** EXERCISE TASK **
Check every line below for the string "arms", and copy the lines that contain it.

** ROWS **

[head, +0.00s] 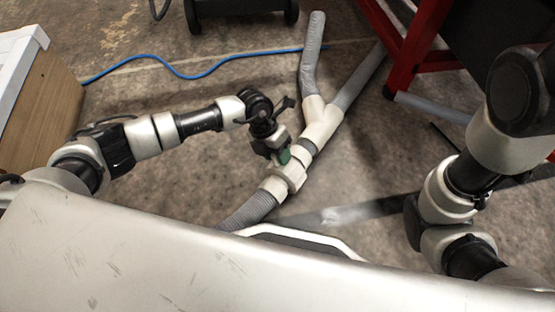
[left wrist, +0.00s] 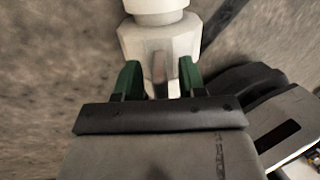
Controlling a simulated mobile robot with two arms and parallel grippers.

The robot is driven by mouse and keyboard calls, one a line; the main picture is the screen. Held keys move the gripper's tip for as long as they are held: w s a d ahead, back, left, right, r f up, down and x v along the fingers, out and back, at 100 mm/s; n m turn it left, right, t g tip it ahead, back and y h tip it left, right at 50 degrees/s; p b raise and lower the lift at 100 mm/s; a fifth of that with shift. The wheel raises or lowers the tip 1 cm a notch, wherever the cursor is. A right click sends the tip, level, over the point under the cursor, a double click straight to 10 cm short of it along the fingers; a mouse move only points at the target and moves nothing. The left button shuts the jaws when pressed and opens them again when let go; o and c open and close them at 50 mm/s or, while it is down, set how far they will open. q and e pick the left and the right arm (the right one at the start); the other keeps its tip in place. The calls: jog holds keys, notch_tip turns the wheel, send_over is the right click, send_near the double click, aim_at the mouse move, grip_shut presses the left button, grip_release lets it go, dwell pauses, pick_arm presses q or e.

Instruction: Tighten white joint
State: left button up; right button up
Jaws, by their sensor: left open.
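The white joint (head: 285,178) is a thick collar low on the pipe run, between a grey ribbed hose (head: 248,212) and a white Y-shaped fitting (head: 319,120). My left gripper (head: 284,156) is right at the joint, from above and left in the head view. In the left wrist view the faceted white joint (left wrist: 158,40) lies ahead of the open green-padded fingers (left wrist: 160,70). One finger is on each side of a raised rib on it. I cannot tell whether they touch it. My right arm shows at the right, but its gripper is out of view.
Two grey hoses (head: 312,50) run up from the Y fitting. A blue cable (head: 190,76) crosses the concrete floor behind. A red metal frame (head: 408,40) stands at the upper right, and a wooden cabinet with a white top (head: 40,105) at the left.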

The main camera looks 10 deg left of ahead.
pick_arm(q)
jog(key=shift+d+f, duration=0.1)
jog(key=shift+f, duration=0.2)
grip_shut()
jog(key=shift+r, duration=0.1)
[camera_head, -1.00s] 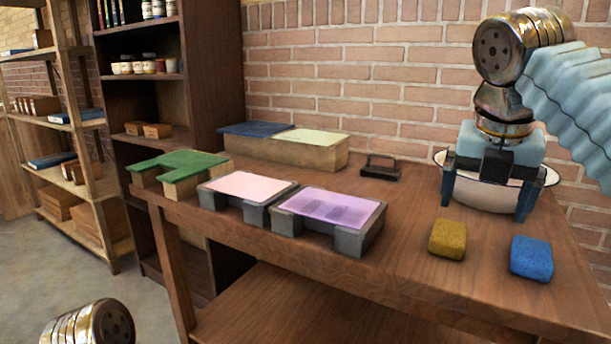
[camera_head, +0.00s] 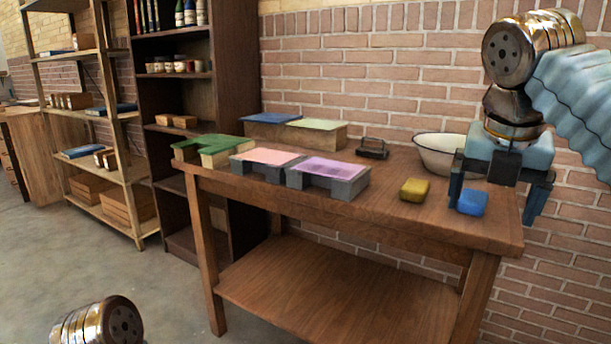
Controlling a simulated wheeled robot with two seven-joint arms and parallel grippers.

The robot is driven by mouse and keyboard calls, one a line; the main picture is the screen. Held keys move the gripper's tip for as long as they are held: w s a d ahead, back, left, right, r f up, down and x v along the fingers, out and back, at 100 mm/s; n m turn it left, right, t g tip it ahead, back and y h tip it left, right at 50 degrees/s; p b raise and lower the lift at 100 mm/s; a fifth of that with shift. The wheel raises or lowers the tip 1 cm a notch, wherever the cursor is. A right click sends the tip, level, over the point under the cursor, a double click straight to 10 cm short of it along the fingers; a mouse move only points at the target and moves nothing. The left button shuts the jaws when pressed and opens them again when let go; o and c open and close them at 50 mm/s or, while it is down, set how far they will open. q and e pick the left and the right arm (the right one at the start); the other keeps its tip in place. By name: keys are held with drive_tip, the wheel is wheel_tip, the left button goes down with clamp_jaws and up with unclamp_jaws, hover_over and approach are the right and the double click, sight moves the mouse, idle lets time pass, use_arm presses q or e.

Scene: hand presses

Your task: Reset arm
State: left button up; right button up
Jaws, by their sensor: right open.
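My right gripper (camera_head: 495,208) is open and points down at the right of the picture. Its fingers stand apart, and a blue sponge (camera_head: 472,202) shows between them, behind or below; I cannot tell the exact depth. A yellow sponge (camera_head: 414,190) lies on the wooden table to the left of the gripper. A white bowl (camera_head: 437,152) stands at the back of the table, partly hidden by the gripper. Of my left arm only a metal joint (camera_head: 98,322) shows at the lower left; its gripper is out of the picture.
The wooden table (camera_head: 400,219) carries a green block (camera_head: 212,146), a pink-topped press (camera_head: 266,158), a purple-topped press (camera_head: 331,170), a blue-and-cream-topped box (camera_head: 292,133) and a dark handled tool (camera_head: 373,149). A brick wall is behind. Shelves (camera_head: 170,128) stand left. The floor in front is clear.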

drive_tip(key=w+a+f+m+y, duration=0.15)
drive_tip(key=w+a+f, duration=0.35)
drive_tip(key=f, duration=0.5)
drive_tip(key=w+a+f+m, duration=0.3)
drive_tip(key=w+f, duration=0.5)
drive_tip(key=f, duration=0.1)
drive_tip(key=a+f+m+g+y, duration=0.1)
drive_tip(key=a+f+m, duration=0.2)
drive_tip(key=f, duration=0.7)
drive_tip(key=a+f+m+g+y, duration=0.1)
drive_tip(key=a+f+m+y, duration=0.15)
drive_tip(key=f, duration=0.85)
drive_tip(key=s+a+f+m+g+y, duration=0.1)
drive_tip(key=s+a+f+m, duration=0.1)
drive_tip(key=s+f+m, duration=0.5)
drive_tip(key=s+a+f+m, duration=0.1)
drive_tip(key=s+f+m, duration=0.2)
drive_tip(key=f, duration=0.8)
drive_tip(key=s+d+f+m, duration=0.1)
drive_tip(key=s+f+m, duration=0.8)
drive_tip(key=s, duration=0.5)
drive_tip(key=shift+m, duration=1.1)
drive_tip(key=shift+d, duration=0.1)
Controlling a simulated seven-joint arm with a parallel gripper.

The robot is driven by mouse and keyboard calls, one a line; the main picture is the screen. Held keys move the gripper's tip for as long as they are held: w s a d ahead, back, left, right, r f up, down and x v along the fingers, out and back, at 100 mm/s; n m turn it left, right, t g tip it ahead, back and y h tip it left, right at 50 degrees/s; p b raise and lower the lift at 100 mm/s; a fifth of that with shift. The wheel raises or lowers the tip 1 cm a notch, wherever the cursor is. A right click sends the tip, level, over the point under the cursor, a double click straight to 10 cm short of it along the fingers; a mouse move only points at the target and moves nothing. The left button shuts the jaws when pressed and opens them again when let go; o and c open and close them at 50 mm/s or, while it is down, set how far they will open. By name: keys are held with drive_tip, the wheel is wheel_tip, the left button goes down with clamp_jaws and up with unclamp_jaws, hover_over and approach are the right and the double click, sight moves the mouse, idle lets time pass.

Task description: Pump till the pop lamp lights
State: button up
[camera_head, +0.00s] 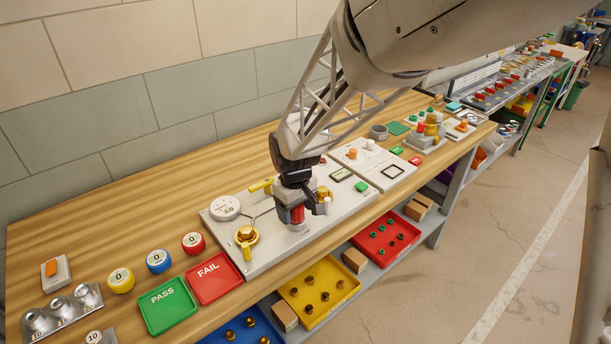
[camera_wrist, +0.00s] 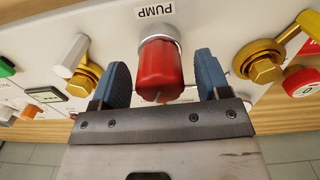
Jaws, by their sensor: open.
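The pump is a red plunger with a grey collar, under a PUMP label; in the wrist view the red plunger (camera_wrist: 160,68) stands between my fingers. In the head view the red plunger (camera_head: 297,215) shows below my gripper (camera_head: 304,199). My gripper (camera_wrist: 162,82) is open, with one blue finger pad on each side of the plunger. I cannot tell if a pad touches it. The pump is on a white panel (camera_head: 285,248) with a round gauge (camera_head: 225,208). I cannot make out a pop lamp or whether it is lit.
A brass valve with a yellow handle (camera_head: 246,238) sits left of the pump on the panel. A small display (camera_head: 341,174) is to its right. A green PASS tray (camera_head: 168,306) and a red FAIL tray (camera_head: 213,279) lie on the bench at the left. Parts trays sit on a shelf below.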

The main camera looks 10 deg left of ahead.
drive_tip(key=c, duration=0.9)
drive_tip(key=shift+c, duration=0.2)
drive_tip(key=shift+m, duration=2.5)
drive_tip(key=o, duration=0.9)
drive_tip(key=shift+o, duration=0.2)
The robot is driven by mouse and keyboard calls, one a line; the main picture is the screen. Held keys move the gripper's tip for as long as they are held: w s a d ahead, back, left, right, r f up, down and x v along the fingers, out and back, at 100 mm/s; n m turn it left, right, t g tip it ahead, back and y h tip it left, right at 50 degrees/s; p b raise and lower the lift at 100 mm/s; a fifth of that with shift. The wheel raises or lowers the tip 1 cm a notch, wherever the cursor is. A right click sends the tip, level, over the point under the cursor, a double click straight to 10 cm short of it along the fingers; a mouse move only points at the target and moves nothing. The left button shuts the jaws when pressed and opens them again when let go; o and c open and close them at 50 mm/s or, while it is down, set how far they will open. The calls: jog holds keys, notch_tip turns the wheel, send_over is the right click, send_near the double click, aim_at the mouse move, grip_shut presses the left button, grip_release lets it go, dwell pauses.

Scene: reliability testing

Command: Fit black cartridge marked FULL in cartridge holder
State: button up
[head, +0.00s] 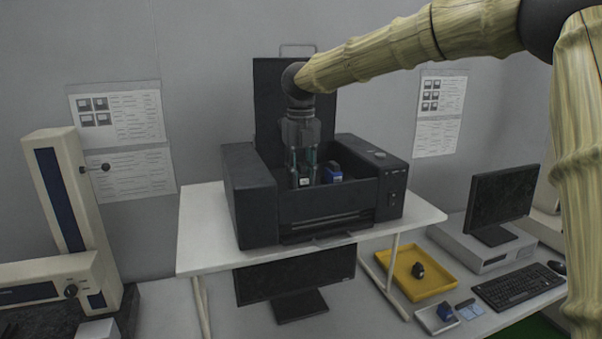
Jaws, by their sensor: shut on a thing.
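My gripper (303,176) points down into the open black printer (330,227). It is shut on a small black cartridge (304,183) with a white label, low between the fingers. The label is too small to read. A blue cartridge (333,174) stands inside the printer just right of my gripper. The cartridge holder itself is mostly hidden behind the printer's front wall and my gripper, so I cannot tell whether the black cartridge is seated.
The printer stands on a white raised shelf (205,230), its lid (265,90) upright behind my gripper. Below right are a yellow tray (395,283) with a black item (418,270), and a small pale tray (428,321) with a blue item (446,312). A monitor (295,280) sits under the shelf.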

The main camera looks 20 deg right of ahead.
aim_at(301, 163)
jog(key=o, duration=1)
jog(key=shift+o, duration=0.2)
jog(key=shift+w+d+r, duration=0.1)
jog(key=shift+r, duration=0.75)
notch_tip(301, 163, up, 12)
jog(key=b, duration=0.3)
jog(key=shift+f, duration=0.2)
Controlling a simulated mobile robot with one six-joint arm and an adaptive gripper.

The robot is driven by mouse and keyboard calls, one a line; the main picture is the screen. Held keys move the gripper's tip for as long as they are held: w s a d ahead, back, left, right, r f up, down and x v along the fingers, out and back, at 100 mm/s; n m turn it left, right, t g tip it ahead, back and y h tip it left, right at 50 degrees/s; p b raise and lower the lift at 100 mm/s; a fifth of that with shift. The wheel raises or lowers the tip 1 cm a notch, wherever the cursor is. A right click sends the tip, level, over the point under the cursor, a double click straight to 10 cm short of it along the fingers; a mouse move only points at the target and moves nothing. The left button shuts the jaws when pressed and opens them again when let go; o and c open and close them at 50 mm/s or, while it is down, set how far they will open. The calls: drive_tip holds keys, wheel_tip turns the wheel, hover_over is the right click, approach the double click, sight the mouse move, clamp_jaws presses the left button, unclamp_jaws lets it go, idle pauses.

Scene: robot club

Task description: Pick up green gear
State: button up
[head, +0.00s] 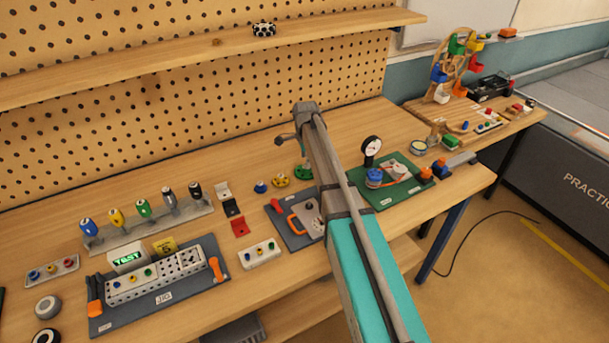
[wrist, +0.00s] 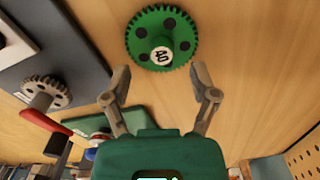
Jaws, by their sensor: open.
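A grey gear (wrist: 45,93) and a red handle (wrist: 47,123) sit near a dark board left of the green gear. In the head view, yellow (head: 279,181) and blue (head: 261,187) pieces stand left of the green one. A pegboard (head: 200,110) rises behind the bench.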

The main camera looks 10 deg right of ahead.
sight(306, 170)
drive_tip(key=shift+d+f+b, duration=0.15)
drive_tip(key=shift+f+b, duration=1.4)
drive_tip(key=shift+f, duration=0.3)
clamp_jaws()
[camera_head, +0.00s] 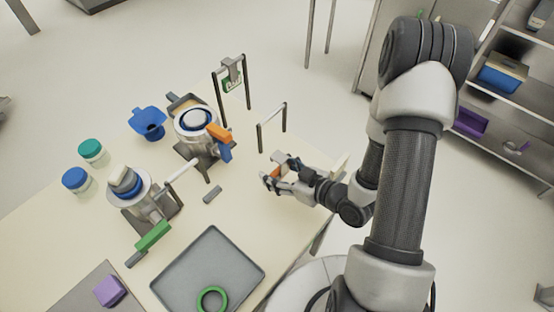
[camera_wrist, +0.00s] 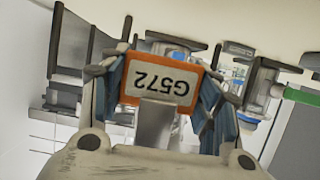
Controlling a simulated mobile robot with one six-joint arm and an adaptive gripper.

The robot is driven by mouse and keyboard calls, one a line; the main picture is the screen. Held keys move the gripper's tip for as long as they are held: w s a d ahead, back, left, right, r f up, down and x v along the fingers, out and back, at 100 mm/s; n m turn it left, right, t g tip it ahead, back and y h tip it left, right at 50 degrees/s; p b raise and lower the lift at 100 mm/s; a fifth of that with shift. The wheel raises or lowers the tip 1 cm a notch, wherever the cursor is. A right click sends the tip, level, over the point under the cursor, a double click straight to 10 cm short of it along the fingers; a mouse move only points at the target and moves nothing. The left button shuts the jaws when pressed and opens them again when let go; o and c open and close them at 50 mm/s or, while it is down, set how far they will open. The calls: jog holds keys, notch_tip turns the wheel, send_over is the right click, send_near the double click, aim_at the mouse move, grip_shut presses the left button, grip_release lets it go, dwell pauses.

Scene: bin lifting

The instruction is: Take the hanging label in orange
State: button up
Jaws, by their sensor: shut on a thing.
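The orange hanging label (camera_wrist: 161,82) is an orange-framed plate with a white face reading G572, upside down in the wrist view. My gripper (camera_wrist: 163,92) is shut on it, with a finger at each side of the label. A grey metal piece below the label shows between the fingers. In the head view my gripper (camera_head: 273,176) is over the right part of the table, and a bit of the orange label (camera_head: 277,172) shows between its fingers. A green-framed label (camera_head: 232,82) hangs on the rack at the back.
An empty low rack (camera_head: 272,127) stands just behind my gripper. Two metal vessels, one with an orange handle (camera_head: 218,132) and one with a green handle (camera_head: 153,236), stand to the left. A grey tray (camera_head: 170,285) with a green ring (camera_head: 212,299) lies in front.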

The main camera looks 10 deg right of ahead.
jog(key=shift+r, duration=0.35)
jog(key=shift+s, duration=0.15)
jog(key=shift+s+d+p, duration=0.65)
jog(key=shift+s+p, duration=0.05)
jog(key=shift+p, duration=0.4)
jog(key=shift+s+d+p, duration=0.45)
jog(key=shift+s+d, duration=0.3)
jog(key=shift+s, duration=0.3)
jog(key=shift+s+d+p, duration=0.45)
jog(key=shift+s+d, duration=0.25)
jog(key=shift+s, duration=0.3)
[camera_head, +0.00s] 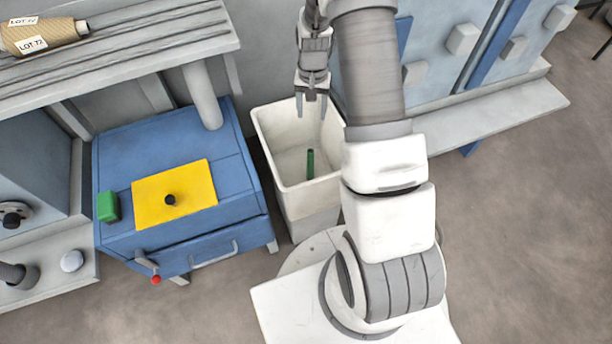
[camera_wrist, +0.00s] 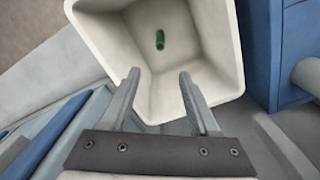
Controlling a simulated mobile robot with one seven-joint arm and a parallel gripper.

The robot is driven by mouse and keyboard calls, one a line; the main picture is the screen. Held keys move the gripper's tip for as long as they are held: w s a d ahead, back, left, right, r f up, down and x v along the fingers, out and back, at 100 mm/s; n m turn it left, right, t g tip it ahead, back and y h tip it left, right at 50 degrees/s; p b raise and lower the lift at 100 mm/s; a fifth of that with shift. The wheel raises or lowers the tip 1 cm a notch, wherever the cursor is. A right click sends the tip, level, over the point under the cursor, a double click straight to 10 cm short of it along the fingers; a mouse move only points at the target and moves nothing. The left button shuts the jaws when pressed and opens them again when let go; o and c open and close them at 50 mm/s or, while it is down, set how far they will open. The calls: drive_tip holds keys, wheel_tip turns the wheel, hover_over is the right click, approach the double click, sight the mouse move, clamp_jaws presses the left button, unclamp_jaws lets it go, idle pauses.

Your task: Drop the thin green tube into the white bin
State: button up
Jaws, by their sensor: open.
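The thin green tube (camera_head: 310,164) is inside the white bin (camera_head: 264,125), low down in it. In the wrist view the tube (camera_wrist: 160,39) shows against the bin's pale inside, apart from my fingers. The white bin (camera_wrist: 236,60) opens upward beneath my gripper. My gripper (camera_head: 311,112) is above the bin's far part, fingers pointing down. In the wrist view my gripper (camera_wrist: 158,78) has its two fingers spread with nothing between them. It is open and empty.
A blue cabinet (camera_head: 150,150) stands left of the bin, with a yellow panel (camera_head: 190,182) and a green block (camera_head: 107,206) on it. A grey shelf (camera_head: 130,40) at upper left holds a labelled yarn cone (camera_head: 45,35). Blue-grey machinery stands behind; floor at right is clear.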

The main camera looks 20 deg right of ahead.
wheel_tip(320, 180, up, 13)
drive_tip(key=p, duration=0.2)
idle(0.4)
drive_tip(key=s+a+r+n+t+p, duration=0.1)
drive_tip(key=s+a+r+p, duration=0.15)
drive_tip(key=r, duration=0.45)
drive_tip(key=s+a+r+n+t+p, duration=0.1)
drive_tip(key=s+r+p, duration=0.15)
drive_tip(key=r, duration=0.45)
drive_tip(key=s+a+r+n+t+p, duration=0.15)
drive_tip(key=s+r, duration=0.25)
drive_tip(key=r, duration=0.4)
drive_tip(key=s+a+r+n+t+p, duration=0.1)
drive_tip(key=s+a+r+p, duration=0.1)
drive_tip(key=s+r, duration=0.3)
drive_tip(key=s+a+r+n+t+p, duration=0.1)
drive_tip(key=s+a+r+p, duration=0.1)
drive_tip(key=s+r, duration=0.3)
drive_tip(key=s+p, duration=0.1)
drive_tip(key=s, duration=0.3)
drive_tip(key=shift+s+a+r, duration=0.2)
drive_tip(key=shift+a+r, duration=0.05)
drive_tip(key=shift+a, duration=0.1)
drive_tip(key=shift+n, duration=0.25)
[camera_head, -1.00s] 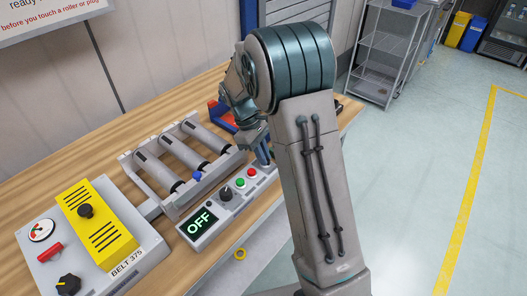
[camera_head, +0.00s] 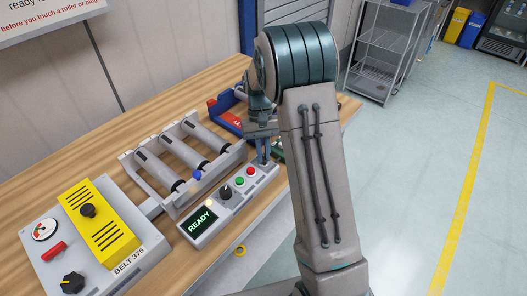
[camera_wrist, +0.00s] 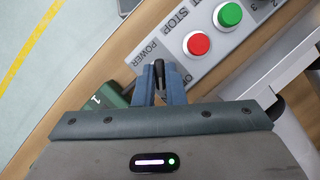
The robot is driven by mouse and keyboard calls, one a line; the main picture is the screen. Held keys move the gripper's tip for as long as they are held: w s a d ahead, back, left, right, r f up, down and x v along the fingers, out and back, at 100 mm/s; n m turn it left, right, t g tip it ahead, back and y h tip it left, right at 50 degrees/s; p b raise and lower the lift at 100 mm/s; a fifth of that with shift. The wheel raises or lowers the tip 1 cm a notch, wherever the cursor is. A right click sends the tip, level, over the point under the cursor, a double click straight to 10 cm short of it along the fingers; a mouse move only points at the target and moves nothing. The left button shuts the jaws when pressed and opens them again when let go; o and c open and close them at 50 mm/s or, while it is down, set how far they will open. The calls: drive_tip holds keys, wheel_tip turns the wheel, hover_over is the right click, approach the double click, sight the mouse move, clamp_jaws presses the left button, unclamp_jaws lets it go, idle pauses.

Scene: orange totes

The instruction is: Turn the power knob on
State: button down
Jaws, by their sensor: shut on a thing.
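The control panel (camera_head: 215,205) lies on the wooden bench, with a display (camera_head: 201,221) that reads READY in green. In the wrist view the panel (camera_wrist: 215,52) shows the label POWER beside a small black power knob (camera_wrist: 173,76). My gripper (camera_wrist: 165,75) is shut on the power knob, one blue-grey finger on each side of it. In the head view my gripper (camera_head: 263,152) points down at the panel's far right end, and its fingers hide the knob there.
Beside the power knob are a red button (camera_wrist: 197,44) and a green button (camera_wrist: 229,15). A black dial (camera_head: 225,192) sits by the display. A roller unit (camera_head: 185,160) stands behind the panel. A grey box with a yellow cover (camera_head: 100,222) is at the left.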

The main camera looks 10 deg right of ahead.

** RESULT OF THE TASK **
Controlling a simulated mobile robot with two arms and parallel grippers.
Controlling a simulated wheeled robot with two seven-joint arms and parallel grippers.

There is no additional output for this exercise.